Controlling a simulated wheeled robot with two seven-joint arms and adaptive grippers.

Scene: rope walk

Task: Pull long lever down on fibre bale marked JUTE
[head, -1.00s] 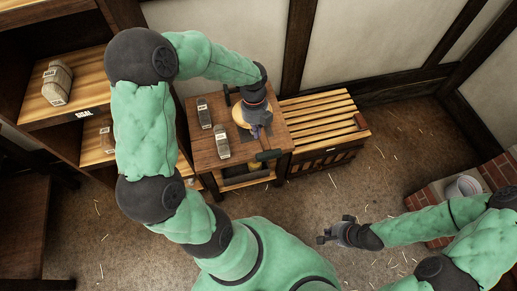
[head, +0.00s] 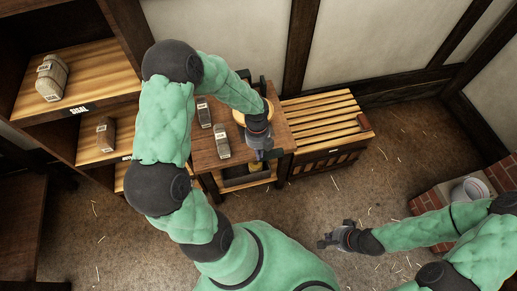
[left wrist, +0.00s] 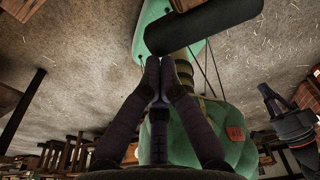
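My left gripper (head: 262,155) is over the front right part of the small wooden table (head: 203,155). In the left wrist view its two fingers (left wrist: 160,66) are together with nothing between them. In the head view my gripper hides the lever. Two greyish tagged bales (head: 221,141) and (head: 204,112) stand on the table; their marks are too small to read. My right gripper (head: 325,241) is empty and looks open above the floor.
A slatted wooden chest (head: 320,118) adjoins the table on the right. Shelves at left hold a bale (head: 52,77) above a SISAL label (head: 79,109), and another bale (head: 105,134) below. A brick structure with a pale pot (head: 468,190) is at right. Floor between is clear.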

########################################

*Objective:*
Give again, word for word, every line from the top of the data through the line with "[head, +0.00s]", both ends included, and exclude the pictures.

*Task response:*
Controlling a simulated wheeled robot with two seven-joint arms and adaptive grippers.

Scene: rope walk

Task: Pull long lever down on fibre bale marked JUTE
[head, -1.00s] 
[head, +0.00s] 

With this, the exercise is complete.